# [GIVEN REQUEST]
Both end lines count: copy exactly from the line that contains "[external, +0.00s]" to the line that contains "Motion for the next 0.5", and only those lines.

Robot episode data
◇ ◇ ◇ ◇ ◇

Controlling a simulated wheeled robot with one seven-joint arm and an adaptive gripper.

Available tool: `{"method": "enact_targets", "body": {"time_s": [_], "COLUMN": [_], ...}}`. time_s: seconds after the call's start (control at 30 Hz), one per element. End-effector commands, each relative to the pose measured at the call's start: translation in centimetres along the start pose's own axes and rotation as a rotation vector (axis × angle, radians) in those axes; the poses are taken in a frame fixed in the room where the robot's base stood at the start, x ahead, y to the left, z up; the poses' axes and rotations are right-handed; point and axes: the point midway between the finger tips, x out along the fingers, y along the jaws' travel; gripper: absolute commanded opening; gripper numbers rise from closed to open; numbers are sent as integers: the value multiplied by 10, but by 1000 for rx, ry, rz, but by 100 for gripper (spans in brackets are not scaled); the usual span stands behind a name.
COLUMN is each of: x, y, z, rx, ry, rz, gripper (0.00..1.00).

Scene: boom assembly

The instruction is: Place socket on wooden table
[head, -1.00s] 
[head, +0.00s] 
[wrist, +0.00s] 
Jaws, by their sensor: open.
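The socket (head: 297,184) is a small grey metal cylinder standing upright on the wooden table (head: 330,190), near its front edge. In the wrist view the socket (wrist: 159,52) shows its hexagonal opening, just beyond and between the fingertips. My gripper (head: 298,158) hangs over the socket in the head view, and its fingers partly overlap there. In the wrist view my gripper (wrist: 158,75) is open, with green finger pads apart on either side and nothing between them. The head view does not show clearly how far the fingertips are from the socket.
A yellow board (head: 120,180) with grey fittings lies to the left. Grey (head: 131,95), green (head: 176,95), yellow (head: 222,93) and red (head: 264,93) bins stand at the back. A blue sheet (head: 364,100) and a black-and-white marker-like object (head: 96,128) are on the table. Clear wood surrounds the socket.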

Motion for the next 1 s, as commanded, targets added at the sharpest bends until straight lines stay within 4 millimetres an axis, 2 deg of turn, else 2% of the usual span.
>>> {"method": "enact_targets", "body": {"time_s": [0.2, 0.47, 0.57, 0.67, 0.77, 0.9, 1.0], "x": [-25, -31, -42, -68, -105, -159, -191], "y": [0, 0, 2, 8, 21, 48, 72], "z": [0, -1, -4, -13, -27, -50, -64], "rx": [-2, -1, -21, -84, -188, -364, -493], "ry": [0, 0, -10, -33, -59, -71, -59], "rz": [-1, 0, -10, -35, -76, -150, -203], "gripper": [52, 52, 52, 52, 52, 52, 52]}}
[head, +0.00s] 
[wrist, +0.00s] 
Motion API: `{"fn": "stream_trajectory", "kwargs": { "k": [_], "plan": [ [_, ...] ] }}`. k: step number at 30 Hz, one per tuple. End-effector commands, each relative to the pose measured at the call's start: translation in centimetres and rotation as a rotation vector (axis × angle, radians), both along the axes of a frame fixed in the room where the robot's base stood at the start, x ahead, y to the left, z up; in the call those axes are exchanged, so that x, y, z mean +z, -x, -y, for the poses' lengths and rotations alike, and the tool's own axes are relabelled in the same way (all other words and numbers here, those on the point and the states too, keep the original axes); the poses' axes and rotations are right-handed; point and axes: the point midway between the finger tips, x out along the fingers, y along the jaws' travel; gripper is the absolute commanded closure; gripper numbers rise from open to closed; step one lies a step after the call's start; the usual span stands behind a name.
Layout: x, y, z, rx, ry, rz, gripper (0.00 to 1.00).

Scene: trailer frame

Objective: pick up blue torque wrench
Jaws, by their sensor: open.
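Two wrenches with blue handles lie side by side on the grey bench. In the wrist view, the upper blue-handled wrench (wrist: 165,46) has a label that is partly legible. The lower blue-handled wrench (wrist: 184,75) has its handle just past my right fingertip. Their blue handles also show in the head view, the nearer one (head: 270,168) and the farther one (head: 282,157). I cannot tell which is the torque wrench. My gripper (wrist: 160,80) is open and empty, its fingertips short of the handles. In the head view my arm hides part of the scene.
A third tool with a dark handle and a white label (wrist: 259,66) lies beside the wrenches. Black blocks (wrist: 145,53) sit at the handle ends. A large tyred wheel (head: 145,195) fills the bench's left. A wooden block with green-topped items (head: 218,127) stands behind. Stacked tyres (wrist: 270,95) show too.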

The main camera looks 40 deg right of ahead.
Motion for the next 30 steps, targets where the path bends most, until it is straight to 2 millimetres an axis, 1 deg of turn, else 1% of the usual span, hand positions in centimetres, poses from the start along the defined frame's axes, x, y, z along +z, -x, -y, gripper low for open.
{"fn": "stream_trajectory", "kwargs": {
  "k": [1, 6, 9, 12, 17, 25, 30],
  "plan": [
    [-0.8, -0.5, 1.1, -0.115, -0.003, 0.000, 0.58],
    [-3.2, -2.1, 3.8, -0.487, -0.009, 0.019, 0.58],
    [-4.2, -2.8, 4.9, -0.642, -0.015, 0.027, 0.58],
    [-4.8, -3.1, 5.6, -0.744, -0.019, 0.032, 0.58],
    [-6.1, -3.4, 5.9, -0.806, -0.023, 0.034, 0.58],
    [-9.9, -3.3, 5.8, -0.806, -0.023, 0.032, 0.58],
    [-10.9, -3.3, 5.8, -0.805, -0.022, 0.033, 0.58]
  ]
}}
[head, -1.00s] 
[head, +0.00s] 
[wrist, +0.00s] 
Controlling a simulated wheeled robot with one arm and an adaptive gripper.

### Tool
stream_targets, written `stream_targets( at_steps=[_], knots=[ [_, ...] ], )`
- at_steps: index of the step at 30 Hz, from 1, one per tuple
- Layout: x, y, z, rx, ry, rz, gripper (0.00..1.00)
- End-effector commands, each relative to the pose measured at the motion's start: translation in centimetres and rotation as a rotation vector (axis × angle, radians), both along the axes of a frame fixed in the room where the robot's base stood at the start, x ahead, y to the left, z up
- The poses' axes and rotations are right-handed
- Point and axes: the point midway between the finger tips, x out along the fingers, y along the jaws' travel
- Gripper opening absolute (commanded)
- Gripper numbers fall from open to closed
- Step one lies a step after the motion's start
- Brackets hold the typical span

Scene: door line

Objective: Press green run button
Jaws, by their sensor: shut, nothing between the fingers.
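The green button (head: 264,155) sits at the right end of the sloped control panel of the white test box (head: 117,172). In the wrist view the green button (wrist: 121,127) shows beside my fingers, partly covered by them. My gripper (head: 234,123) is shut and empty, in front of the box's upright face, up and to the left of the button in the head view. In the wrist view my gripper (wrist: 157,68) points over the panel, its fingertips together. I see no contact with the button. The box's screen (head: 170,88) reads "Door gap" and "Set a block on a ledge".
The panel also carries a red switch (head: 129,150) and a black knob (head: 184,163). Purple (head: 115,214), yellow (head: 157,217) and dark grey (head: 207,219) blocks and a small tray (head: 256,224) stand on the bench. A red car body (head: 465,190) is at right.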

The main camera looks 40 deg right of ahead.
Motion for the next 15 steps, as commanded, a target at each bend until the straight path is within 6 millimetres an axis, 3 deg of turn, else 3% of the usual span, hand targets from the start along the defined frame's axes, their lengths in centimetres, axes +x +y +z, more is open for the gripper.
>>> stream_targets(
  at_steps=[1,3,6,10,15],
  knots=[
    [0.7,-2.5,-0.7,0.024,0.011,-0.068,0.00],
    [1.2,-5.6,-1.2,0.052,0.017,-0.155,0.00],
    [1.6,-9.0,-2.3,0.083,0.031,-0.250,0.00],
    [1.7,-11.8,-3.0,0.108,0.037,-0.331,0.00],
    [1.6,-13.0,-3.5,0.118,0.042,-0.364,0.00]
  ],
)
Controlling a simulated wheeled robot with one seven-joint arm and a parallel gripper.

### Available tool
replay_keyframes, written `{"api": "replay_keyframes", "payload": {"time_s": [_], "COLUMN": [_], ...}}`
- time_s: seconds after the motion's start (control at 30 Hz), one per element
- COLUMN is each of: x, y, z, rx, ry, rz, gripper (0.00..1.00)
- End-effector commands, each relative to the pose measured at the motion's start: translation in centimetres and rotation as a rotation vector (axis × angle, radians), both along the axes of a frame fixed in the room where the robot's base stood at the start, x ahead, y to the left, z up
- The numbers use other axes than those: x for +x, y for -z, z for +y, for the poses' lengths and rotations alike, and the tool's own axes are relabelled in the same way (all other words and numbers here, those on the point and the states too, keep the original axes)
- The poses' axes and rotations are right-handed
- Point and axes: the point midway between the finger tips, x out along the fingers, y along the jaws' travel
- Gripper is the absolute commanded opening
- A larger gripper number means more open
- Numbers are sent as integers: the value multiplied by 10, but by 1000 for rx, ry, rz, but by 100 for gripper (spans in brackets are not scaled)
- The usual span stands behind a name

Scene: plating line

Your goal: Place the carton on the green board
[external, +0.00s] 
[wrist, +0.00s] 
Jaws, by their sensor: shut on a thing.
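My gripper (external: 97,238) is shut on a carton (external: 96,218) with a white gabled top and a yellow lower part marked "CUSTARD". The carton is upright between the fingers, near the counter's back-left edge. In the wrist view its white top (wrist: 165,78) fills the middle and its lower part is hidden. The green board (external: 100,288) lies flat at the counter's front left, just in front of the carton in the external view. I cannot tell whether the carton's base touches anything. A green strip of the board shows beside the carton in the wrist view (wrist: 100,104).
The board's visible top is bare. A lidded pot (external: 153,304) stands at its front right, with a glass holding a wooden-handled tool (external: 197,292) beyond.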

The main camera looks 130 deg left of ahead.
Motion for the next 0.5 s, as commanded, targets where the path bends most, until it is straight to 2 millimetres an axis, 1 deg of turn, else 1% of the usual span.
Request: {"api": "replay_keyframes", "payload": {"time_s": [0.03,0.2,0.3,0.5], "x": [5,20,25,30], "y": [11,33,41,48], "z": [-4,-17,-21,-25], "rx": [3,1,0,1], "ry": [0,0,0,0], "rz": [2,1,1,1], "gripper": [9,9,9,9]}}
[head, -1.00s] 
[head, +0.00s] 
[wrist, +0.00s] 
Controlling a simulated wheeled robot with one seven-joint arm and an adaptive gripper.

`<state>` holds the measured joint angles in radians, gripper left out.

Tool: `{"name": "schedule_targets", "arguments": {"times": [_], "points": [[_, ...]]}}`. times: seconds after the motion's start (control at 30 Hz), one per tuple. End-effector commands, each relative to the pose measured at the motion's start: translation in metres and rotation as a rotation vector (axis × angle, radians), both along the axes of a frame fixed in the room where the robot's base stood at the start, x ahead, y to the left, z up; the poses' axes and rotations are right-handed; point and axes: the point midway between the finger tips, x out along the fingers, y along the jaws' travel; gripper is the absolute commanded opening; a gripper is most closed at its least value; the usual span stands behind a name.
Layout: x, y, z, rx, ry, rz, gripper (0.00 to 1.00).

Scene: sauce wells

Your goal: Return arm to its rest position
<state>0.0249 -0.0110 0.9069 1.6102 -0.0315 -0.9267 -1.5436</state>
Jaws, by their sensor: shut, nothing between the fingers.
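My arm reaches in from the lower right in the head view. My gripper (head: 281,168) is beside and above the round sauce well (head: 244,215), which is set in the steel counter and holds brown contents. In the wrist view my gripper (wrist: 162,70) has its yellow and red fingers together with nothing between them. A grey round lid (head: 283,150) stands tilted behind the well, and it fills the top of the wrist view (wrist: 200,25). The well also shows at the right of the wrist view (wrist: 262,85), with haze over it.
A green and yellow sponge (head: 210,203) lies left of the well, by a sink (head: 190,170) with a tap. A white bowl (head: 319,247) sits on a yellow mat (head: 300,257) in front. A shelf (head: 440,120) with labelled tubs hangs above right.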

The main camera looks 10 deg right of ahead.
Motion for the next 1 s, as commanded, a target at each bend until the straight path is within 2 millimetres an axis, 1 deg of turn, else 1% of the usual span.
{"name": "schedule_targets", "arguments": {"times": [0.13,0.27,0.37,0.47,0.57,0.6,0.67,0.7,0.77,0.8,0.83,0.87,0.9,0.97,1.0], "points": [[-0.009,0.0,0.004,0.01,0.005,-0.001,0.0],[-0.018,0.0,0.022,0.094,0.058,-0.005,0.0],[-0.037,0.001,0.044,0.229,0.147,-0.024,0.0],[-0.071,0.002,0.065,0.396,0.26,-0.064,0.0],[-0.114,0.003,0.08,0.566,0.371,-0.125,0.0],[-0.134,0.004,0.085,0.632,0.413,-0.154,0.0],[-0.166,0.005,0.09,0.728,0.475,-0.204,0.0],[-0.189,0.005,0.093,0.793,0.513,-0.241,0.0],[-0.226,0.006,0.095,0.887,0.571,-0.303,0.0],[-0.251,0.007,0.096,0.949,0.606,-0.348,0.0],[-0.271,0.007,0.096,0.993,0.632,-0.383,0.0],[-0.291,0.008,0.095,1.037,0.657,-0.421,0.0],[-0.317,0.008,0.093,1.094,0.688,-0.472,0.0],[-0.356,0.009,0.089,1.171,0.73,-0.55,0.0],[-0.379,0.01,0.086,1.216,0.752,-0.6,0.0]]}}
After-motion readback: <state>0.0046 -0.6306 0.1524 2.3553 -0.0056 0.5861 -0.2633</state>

◇ ◇ ◇ ◇ ◇

# [TASK SOLUTION]
[external, +0.00s] 
[wrist, +0.00s] 
Jaws, by their sensor: shut on a thing.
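My gripper (external: 97,238) is shut on a carton (external: 96,218) with a white gabled top and a yellow lower part marked "CUSTARD". The carton is upright between the fingers, near the counter's back-left edge. In the wrist view its white top (wrist: 165,78) fills the middle and its lower part is hidden. The green board (external: 100,288) lies flat at the counter's front left, just in front of the carton in the external view. I cannot tell whether the carton's base touches anything. A green strip of the board shows beside the carton in the wrist view (wrist: 100,104).
The board's visible top is bare. A lidded pot (external: 153,304) stands at its front right, with a glass holding a wooden-handled tool (external: 197,292) beyond.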

The main camera looks 130 deg left of ahead.
Motion for the next 0.5 s, as commanded, targets where the path bends most, until it is straight to 2 millimetres an axis, 1 deg of turn, else 1% of the usual span.

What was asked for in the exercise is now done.